I read that as VMWare specifically prohibits anybody from actually testing their software to find out if it performs badly and publishing the results.  They follow up by saying you have to test it yourself.  I'll be the first to say that I'm not an engineer with a lab that matches our production environment where I can conduct fully instrumented tests of hardware/software configurations.  We do the best we can.  I'll come back and award points by the end of the day.  I hope you'll add any further comments that will help.  Considering how few actual references exist out there for this subject this thread may become a good reference for the question.



Possibly you can try to use VMWare firstly with 2-3 instances and to investigate how they work.
Of course no RAC!

@robocat; I appretiate your input. But RAC and VMWare have different tasks. We cannot compare apples and bulls! Of course to have the RAC loadbalance and failover (excluding the disk storage on the SAN crashes) the enterprise has to pay money.

>>> That means your I/O-bound process would be running at nearly 1/10 of its native speed—something that may be unacceptable to you. The Cambridge group performed its study based on VMware Workstation 3.2

... which completely invalidates the test because VM Workstation (or VM Server) have to go through the underlying OS which implies massive overhead. The ESX kernel works directly on the hardware and has a lot less overhead.

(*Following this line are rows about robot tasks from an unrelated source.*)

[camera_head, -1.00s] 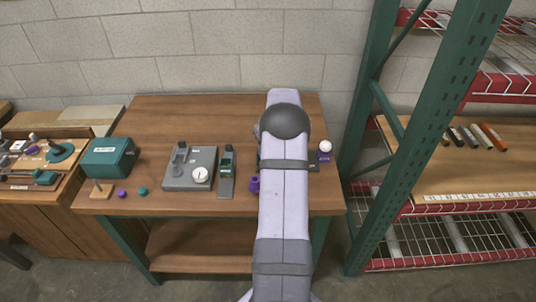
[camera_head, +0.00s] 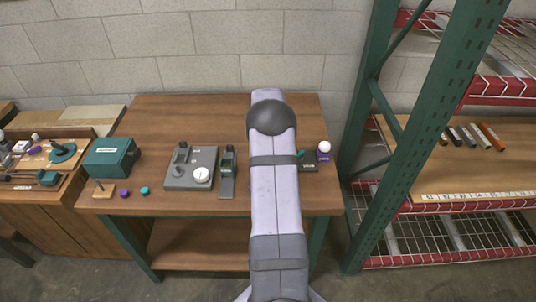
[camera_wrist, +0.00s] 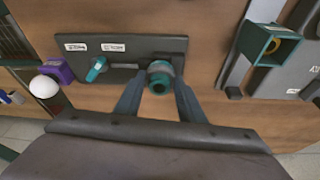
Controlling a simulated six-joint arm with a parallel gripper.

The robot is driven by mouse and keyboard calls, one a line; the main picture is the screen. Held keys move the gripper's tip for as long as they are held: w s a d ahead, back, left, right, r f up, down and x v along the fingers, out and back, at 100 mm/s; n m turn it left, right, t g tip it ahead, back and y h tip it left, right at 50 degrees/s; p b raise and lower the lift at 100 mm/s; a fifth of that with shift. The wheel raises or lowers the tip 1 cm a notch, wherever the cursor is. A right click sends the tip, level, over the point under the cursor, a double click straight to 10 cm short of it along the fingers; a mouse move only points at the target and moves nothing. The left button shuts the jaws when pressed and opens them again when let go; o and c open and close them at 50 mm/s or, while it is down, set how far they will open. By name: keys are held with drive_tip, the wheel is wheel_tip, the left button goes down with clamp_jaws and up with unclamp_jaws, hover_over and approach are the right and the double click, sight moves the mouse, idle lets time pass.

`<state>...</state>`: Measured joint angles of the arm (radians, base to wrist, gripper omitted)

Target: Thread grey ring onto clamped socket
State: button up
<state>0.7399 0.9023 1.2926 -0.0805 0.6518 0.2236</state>
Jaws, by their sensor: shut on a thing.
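My gripper (camera_wrist: 159,80) shows in the wrist view, its two fingers on either side of a teal socket (camera_wrist: 158,84) at the dark fixture plate (camera_wrist: 125,46). A grey ring (camera_wrist: 161,67) shows as a pale band around the teal part, and the fingers are shut on it. How far down the ring sits is hard to tell from this angle. A teal lever (camera_wrist: 97,68) stands on the same plate to the left. In the head view my arm hides the socket, ring and fingers; the plate's right end (camera_head: 309,168) and the lever (camera_head: 300,155) show.
A purple holder (camera_head: 323,157) with a white ball (camera_head: 324,146) stands right of the plate. Left are a dark stand (camera_head: 227,185), a grey gauge plate (camera_head: 190,181) and a teal box (camera_head: 111,157). Purple (camera_head: 124,193) and teal (camera_head: 145,190) pieces lie near the front edge.

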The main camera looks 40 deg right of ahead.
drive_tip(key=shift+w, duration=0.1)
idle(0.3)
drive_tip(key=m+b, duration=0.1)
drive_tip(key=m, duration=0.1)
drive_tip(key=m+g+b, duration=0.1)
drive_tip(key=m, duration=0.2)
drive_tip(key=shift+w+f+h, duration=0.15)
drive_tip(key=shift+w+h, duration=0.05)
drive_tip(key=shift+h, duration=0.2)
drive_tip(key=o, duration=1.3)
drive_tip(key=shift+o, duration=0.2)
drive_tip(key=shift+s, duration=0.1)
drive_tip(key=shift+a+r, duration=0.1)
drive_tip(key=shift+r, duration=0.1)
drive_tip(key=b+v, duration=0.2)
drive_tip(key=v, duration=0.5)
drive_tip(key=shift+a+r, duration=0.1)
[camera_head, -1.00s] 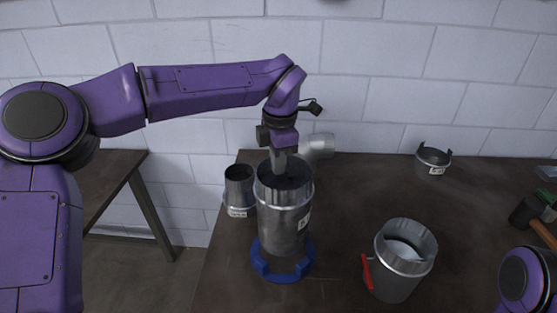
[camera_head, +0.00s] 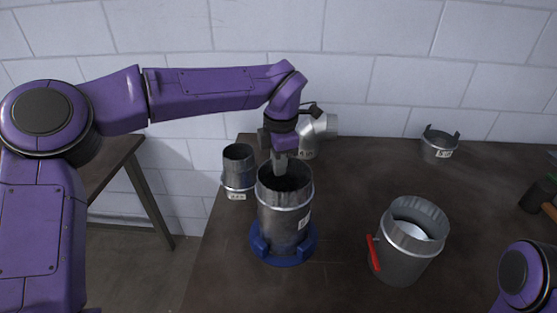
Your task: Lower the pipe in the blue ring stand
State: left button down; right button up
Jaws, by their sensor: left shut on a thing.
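The metal pipe (camera_head: 283,218) stands upright in the blue ring stand (camera_head: 284,256) on the table. The ring wraps around the pipe's lower end. My left gripper (camera_head: 280,168) reaches down from above and is shut on the pipe at its top rim, on the far side. Its fingertips are partly hidden at the rim. My right gripper is out of view; only a purple piece of my right arm shows at the lower right.
A smaller pipe (camera_head: 238,170) stands behind left of the held pipe, and a grey elbow (camera_head: 318,127) lies behind it. A bucket-like metal duct with a red handle (camera_head: 408,245) stands to the right. A short collar (camera_head: 438,147) is at the back right. Tools lie at the right edge.

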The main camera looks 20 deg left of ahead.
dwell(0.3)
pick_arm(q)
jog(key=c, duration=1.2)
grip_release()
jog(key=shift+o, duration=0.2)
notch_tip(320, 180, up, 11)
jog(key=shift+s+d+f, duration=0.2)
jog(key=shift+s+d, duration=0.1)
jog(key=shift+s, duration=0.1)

Still you have to pay a lot of attention to your Storage Infrastructure and some tuning to get good results. Currently we're migrating our VMWare datastores from iSCSI (IP SAN) to NFS (on NetApp) and we're getting 30% to 45% increases in I/O performance for our VM hosts. In some cases this can even outperform FC SAN.

Also remember that databases need lots of RAM to perform at their best, so buy your VMWare servers with at least 16GB or 32GB RAM.